--- Start of GIVEN RECORDS ---

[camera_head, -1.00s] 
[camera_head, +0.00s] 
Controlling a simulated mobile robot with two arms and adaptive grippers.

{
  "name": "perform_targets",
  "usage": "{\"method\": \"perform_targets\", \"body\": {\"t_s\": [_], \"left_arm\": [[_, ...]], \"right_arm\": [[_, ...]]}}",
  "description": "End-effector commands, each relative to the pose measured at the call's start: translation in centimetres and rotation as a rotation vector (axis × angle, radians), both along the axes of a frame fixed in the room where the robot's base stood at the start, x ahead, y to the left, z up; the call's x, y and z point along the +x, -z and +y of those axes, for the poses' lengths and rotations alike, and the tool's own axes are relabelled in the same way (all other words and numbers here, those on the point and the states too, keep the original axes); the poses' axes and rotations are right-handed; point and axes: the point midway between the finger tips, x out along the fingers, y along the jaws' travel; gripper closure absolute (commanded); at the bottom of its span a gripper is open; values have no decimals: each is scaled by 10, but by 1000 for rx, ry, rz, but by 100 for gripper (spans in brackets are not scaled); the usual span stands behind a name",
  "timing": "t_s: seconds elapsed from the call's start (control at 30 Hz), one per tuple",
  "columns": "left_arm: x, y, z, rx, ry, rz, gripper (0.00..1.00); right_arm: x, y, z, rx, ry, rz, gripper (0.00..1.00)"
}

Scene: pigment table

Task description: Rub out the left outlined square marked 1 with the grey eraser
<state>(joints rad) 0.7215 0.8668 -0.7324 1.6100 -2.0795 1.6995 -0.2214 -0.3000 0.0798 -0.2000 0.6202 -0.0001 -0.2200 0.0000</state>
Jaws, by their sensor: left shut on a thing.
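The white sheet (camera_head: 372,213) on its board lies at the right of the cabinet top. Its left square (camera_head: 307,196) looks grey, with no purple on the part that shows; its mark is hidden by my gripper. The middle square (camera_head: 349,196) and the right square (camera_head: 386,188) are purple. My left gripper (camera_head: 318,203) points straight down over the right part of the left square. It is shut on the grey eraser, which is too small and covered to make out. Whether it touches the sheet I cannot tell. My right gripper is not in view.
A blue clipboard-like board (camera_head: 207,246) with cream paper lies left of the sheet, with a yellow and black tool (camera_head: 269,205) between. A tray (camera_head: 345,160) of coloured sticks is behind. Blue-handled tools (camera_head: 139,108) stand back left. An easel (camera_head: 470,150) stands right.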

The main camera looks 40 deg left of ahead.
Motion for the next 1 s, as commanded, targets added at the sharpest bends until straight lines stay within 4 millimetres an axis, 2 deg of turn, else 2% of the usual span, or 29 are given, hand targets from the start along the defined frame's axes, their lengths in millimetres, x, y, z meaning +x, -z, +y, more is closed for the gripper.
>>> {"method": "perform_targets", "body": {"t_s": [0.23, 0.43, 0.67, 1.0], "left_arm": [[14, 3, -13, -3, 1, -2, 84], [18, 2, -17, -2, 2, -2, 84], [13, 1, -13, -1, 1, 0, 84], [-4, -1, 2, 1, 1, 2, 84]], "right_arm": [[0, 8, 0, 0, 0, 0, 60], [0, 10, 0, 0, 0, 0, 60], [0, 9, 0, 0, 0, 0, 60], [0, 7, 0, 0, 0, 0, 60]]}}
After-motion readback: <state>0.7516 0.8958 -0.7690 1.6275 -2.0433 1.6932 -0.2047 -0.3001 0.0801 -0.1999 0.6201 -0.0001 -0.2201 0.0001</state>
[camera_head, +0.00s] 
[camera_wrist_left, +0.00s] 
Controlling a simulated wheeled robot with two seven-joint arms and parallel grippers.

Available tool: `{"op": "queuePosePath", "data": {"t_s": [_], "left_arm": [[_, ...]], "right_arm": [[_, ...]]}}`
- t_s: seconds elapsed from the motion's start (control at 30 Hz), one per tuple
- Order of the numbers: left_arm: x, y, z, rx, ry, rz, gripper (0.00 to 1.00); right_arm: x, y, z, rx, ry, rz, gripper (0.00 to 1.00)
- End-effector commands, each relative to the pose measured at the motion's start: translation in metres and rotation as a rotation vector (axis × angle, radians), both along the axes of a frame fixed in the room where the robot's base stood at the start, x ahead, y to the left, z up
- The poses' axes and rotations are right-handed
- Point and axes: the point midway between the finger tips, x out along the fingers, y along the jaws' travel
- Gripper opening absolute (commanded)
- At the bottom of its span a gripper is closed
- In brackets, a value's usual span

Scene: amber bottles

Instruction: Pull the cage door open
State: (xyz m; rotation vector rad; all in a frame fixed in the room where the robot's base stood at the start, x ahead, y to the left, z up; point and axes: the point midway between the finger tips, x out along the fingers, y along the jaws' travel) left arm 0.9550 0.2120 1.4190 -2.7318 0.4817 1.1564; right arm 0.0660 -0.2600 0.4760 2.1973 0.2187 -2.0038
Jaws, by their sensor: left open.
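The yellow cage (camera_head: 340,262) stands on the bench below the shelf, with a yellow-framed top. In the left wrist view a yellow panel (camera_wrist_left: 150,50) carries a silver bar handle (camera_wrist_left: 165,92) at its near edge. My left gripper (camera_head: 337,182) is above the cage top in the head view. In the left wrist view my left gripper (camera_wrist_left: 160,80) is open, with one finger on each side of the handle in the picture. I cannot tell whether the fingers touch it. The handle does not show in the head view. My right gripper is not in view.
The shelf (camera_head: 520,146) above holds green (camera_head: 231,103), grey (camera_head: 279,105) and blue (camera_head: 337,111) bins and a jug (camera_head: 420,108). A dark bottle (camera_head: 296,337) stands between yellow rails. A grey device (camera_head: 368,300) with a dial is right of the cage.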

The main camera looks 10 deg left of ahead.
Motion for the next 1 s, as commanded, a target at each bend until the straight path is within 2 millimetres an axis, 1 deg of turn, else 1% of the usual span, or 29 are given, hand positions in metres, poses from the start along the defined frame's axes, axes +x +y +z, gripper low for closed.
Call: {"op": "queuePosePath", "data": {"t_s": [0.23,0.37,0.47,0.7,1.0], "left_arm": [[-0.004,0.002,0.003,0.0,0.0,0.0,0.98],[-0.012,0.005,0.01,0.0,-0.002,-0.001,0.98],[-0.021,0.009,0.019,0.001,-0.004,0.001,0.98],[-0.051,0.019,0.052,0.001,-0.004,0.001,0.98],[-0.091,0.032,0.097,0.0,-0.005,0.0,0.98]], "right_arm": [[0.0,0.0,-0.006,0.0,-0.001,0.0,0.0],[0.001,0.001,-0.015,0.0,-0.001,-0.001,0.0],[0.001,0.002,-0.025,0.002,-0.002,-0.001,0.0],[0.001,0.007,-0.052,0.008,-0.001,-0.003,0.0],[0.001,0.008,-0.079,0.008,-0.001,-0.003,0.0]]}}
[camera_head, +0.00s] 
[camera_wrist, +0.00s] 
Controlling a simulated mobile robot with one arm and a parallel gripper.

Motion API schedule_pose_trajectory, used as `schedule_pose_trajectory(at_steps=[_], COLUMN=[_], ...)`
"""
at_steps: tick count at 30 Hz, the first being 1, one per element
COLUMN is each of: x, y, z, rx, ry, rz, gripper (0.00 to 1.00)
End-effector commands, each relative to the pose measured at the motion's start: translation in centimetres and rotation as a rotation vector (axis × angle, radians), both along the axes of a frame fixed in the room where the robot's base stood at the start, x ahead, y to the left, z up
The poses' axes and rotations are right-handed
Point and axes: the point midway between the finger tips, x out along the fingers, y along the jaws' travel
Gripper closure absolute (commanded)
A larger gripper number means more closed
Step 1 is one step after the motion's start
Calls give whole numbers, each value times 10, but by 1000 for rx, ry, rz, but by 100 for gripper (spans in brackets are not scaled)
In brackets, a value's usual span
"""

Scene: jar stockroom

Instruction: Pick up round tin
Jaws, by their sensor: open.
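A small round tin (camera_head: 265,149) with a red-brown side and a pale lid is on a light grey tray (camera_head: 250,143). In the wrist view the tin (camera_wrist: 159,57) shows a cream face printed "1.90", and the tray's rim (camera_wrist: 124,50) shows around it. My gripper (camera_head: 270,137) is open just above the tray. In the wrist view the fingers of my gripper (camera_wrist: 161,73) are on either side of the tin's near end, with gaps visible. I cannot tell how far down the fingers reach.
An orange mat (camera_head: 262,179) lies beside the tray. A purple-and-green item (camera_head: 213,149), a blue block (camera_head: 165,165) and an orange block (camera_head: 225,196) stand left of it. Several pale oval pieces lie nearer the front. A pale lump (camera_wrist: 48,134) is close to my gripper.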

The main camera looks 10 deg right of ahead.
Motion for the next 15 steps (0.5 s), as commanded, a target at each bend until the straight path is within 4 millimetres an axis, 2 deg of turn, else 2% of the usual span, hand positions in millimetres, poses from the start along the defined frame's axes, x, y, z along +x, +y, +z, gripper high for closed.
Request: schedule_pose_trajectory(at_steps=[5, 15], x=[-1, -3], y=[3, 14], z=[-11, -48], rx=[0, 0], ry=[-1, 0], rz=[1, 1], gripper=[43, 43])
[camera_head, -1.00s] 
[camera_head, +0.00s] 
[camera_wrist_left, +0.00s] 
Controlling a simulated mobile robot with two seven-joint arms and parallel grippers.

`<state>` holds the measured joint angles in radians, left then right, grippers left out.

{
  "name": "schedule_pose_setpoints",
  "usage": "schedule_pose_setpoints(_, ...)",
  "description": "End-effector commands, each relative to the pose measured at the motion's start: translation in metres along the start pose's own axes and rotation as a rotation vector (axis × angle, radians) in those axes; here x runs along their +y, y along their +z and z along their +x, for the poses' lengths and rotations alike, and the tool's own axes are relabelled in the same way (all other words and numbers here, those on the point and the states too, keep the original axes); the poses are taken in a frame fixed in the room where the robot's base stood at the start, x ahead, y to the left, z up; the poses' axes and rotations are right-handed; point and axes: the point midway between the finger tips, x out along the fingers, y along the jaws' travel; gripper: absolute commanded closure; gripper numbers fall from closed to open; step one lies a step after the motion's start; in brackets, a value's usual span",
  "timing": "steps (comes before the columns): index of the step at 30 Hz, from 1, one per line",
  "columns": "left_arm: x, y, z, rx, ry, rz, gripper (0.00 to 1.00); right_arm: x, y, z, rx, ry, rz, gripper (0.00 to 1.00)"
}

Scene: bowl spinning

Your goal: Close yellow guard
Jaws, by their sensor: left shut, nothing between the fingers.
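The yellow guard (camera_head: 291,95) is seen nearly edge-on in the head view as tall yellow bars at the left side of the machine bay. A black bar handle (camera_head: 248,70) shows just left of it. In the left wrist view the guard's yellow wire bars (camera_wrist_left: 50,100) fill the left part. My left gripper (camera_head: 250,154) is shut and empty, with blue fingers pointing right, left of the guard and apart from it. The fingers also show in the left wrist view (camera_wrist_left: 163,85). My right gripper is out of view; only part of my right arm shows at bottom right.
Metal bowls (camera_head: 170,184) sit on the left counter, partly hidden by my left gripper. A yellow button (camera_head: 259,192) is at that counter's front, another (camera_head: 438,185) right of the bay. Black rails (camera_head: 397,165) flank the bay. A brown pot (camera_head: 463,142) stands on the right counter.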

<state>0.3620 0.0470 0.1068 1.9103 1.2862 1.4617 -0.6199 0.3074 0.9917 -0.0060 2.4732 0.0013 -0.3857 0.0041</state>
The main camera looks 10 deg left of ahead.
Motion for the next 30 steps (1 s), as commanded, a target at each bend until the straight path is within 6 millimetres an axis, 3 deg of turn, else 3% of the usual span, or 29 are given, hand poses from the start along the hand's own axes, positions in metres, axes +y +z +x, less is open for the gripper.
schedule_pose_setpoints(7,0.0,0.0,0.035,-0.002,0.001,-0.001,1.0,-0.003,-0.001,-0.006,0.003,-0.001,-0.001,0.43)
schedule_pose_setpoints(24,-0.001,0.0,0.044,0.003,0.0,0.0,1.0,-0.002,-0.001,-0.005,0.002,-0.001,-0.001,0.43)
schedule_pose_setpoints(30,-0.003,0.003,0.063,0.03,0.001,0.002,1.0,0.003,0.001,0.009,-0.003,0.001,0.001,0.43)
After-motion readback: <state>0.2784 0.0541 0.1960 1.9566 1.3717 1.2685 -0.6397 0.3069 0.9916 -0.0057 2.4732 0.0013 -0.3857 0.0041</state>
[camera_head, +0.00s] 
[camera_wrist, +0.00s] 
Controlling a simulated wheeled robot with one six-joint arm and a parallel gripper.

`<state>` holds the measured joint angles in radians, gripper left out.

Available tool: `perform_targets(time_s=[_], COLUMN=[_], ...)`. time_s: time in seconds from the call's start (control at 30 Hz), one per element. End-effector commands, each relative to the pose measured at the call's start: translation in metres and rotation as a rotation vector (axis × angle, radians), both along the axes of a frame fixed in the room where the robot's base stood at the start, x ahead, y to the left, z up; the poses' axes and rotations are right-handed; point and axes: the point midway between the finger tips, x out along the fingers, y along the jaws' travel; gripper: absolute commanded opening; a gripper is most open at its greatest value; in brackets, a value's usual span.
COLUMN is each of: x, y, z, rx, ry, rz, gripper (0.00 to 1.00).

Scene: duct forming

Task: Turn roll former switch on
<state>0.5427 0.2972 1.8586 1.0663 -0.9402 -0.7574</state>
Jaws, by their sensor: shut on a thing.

--- End of GIVEN RECORDS ---

Which lines above run from the one containing "- Order of the" down to the one containing "State: (xyz m;"? Repeat exactly those, both ends included, and nothing else.

EXERCISE OUTPUT
- Order of the numbers: left_arm: x, y, z, rx, ry, rz, gripper (0.00 to 1.00); right_arm: x, y, z, rx, ry, rz, gripper (0.00 to 1.00)
- End-effector commands, each relative to the pose measured at the motion's start: translation in metres and rotation as a rotation vector (axis × angle, radians), both along the axes of a frame fixed in the room where the robot's base stood at the start, x ahead, y to the left, z up
- The poses' axes and rotations are right-handed
- Point and axes: the point midway between the finger tips, x out along the fingers, y along the jaws' travel
- Gripper opening absolute (commanded)
- At the bottom of its span a gripper is closed
- In brackets, a value's usual span

Scene: amber bottles

Instruction: Pull the cage door open
State: (xyz m; rotation vector rad; all in a frame fixed in the room where the robot's base stood at the start, x ahead, y to the left, z up; point and axes: the point midway between the finger tips, x out along the fingers, y along the jaws' travel) left arm 0.9550 0.2120 1.4190 -2.7318 0.4817 1.1564; right arm 0.0660 -0.2600 0.4760 2.1973 0.2187 -2.0038

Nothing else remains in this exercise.